Last typewriters for sale? Not so fast, U.S. firm says
The typewriter, once a mainstay in business offices, was a tech innovation in its day. And it didn't track your whereabouts.
April 26th, 2011
02:26 PM ET

Last typewriters for sale? Not so fast, U.S. firm says

The Internet was humming Tuesday with a report that the world’s last typewriter manufacturer is closing shop and has 500 machines left, according to the Business Standard of India.

“We stopped production in 2009 and were the last company in the world to manufacture office typewriters,” said Milind Dukle, general manager-operations of Godrej & Boyce Manufacturing Co., according to the Business Standard. “The machines are of Godrej Prima, the last typewriter brand from our company. ...”

But Edward Michael, sales general manager at Swintec, a New Jersey-based typewriter company, said not so fast.

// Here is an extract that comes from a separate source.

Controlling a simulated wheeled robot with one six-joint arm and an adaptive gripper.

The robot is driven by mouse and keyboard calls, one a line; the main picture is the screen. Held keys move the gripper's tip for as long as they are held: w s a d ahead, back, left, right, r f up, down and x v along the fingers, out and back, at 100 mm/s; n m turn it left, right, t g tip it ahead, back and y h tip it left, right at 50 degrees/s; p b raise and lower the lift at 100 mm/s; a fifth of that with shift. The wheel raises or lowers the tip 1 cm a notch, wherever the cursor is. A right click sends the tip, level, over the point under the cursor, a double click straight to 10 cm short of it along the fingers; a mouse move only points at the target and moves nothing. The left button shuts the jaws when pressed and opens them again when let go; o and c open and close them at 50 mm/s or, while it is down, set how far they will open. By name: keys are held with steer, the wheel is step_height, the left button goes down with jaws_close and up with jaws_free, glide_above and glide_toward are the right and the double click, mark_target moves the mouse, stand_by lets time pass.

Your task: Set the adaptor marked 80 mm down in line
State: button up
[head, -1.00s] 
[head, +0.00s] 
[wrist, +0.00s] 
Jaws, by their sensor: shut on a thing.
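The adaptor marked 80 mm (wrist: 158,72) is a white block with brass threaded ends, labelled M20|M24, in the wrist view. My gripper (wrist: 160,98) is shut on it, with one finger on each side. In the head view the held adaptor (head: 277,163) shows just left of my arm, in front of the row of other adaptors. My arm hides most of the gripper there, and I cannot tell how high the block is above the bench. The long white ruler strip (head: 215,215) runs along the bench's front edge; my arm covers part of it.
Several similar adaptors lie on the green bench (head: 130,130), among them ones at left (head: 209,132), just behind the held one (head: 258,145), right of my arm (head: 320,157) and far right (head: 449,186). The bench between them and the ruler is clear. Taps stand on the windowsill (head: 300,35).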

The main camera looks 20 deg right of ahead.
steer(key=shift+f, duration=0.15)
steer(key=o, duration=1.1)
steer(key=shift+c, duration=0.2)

He said when he read the report on the typewriters' demise, he initially thought it was a typo.

"We are a typewriter company, and we are alive and doing very well," Michael said in a telephone interview Tuesday with CNN.

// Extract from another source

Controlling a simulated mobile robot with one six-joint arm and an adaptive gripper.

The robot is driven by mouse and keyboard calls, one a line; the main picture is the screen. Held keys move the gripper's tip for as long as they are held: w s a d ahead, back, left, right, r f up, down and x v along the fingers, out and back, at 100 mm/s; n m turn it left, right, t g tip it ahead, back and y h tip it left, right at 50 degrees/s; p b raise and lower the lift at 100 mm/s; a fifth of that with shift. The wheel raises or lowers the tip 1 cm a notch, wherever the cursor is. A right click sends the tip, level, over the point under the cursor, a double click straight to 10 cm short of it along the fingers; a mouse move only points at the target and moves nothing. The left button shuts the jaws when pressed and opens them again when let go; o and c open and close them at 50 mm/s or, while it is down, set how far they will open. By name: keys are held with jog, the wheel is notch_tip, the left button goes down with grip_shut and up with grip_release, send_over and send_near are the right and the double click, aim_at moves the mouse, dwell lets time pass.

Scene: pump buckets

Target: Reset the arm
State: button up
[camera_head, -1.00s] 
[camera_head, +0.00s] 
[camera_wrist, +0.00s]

Before the Internet age, the typewriter ruled. But when the seeds of the tech boom started to germinate, the typewriters' use as a business communication tool quickly faded.

Michael said he couldn't recall exact sales figures but his company, which started in 1978, sold "in the thousands" to private dealers, prisons and government offices.

Michael said if you want the latest in business communication, sans the Internet, there's an "app" for that.

“Some (typewriters) have memory, some don’t," he said. "Even spell check. You can save the document in the machine’s memory, call it up at a later time. It doesn’t go on the Internet, but it saves inside the typewriter itself.  It has a ribbon, it has a print wheel. You can change the character style (50 variations) by changing the wheels. There’s many applications that are easier than a computer."

Michael said many government agencies actually prefer the typewriter for official documents. He cited marriage licenses and birth and death certificates.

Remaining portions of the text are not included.